Short exercise:
Write out the data again in full, exactly as it reads.

Supplied material:
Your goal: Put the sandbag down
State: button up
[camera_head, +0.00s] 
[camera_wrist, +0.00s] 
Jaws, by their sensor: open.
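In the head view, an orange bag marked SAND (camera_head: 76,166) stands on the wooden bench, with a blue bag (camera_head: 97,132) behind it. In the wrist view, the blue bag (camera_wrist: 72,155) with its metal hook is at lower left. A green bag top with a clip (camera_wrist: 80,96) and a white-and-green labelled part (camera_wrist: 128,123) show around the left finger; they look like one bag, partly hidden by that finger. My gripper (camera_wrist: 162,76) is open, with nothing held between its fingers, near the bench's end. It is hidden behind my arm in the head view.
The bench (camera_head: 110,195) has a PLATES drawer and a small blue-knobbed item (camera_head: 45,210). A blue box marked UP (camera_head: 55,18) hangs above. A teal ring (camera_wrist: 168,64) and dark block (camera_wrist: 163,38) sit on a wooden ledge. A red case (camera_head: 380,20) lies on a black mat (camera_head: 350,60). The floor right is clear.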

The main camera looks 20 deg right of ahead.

Solution to this task:
Your goal: Put the sandbag down
State: button up
[camera_head, +0.00s] 
[camera_wrist, +0.00s] 
Jaws, by their sensor: open.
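In the head view, an orange bag marked SAND (camera_head: 76,166) stands on the wooden bench, with a blue bag (camera_head: 97,132) behind it. In the wrist view, the blue bag (camera_wrist: 72,155) with its metal hook is at lower left. A green bag top with a clip (camera_wrist: 80,96) and a white-and-green labelled part (camera_wrist: 128,123) show around the left finger; they look like one bag, partly hidden by that finger. My gripper (camera_wrist: 162,76) is open, with nothing held between its fingers, near the bench's end. It is hidden behind my arm in the head view.
The bench (camera_head: 110,195) has a PLATES drawer and a small blue-knobbed item (camera_head: 45,210). A blue box marked UP (camera_head: 55,18) hangs above. A teal ring (camera_wrist: 168,64) and dark block (camera_wrist: 163,38) sit on a wooden ledge. A red case (camera_head: 380,20) lies on a black mat (camera_head: 350,60). The floor right is clear.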

The main camera looks 20 deg right of ahead.

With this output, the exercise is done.